» **Stated exercise**
Check each line of the material. Copy those containing "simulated".
-- Start Material for the task --
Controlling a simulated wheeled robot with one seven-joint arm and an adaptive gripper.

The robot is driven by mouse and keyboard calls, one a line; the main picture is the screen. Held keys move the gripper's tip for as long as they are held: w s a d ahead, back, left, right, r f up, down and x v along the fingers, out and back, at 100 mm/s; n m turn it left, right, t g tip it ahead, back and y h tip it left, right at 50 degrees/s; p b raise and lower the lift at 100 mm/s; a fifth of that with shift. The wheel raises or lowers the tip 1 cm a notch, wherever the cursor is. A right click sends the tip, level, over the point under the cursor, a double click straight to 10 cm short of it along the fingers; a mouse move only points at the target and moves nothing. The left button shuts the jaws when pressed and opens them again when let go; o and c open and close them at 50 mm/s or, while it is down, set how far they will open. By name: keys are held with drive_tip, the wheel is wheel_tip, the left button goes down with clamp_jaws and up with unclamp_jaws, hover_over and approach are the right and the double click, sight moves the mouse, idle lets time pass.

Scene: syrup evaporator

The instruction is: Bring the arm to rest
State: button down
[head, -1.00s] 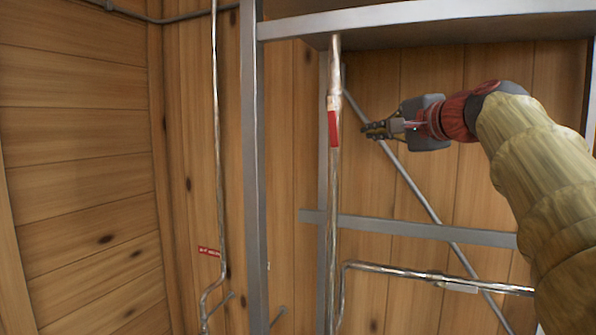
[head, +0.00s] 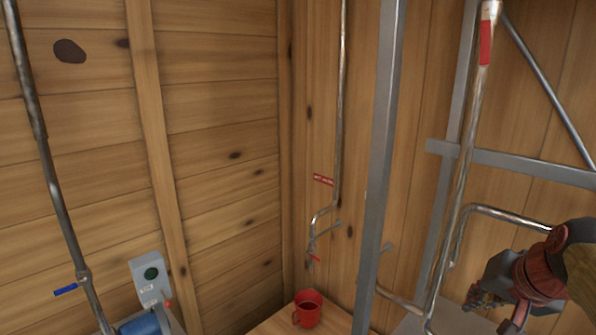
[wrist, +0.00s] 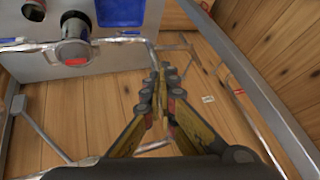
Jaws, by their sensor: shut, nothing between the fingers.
-- End Material for the task --
-- Start Material for the task --
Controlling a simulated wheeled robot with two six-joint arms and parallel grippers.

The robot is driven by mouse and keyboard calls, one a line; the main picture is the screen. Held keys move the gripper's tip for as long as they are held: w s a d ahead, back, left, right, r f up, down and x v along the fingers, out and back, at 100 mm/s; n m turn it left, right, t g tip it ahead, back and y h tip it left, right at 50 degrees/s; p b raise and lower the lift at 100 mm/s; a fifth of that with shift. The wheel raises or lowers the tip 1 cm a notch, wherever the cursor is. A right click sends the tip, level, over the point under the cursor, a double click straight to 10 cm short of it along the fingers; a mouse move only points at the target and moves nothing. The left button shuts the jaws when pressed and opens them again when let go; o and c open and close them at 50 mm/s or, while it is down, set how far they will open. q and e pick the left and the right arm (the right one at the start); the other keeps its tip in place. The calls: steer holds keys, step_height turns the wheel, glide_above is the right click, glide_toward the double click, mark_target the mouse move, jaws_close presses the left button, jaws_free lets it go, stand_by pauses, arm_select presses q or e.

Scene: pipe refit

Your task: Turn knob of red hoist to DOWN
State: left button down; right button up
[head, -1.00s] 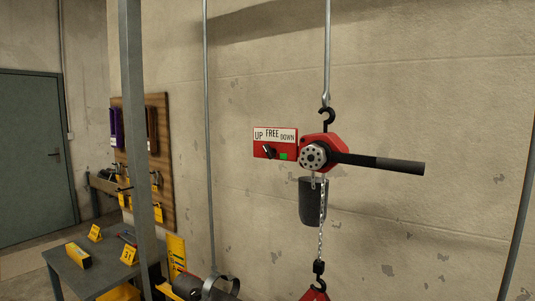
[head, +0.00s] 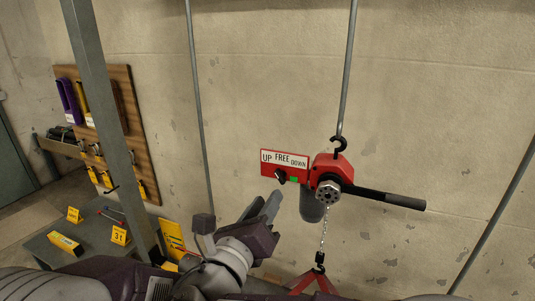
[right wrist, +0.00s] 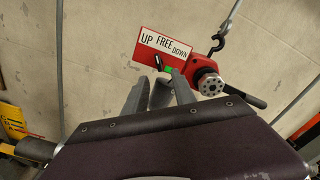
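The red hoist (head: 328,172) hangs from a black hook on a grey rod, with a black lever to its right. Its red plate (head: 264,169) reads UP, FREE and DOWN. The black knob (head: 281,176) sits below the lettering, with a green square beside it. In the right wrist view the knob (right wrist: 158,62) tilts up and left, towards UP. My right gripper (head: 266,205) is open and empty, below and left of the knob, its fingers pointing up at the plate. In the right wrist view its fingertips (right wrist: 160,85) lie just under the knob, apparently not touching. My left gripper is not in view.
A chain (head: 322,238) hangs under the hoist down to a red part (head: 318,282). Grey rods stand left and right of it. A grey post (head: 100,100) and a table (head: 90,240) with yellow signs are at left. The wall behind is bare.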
-- End Material for the task --
-- Start Material for the task --
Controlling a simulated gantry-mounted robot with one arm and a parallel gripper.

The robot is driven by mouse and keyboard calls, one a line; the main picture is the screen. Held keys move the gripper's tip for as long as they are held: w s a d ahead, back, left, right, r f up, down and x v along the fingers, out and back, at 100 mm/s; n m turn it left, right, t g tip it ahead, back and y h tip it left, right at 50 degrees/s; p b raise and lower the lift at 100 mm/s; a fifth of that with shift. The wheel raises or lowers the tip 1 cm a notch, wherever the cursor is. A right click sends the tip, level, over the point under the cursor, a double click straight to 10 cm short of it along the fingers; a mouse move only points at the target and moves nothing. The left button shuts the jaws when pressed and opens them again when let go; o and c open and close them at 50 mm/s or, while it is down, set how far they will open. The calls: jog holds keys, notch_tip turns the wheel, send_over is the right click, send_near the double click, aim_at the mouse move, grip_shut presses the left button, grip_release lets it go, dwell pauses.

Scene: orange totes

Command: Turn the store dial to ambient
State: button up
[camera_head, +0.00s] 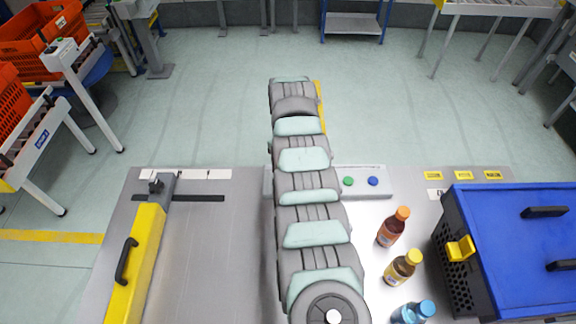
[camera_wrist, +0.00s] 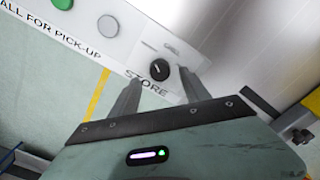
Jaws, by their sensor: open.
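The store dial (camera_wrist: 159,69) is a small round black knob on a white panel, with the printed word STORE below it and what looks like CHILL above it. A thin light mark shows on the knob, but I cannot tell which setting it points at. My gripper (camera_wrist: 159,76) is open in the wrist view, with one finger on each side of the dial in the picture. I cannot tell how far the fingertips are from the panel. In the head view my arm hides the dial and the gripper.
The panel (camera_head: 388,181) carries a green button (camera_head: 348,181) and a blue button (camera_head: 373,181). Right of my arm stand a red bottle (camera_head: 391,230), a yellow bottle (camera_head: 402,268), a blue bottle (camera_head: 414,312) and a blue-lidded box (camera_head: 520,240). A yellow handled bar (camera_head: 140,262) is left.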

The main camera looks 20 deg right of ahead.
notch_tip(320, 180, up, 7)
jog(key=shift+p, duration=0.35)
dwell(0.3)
-- End Material for the task --
» **Answer to this task**
Controlling a simulated wheeled robot with one seven-joint arm and an adaptive gripper.
Controlling a simulated wheeled robot with two six-joint arms and parallel grippers.
Controlling a simulated gantry-mounted robot with one arm and a parallel gripper.

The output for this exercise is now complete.